If the current leaks and filings are accurate, Samsung and Apple appear to be taking noticeably different routes with foldables, not in competition terms, but in strategy.
Samsung’s Galaxy Z Fold 8 Ultra and Fold 8 Wide suggest a more experimental direction. Rather than settling on a single design, the company seems to be exploring multiple formats at once, one leaning toward a refined, ultra-thin flagship experience, and another reportedly focusing on a wider, more familiar smartphone-like cover display. Taken together, it points to an approach built around iteration and user preference over time.
Apple’s rumoured foldable iPhone, often referred to in leaks as the “iPhone Ultra,” appears to be taking a more controlled entry point. Based on early reports, the emphasis seems to be on solving long-standing foldable concerns, such as the visibility of the crease and overall durability, while introducing the category in a single, tightly defined form factor rather than multiple variants.

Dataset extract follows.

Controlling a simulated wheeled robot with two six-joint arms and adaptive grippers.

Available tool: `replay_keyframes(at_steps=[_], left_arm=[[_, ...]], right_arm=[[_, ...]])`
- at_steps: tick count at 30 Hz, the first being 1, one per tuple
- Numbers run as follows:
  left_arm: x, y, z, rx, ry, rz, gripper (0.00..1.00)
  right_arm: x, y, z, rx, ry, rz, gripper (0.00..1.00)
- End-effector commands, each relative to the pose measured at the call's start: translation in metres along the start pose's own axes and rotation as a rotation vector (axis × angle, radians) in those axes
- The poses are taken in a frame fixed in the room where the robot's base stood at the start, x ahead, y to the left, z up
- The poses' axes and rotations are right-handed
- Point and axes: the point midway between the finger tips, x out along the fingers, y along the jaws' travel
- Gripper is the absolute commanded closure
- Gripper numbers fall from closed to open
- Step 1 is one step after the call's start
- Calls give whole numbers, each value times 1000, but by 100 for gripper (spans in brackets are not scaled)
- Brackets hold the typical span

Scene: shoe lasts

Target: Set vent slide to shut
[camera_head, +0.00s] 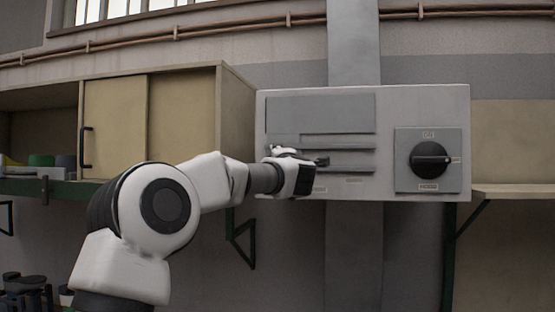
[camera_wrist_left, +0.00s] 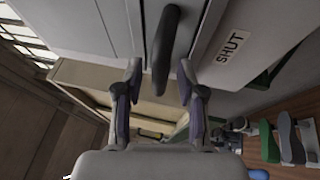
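The vent is in a grey wall panel (camera_head: 421,105) in the head view, with long horizontal slots. A dark slide handle (camera_wrist_left: 165,40) shows in the left wrist view, between the two fingers of my left gripper (camera_wrist_left: 158,75). The fingers are apart, with a visible gap on each side of the handle. A label reading SHUT (camera_wrist_left: 233,46) is beside the handle in that view. In the head view my left gripper (camera_head: 308,165) is against the panel's lower left part and hides some of the slot ends. My right gripper is not in view.
A round black knob (camera_head: 431,160) on a square plate is at the panel's right. A wall cabinet (camera_head: 180,112) with sliding doors stands left of the panel. A green-edged shelf (camera_head: 60,187) runs below it. Shoe lasts (camera_wrist_left: 291,138) lie on a wooden surface in the wrist view.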

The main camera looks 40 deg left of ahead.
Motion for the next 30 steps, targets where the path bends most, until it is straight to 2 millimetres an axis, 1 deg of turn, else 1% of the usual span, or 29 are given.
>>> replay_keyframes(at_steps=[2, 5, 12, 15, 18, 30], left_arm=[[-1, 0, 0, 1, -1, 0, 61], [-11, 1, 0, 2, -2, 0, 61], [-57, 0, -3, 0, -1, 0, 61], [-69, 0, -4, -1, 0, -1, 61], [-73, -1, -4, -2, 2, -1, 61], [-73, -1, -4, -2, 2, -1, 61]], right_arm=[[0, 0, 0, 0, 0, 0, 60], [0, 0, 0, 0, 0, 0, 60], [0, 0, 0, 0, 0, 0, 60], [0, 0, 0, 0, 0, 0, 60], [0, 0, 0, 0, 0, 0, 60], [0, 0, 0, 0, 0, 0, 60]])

So rather than a direct head-to-head design battle, the contrast here is more about approach: Samsung appears to be testing different interpretations of the foldable idea in parallel, while Apple — if and when it arrives, may be aiming to enter with a more singular, refined version of the concept.
It really depends on what angle you’re following:
Samsung Fold 8 lineup (as currently reported): worth watching if you’re interested in how foldables are still evolving in real time, with different designs potentially revealing what works best in everyday use.
Apple foldable (based on leaks): worth keeping an eye on if you’re more interested in how Apple might interpret the category once it’s considered “ready” for a broader audience.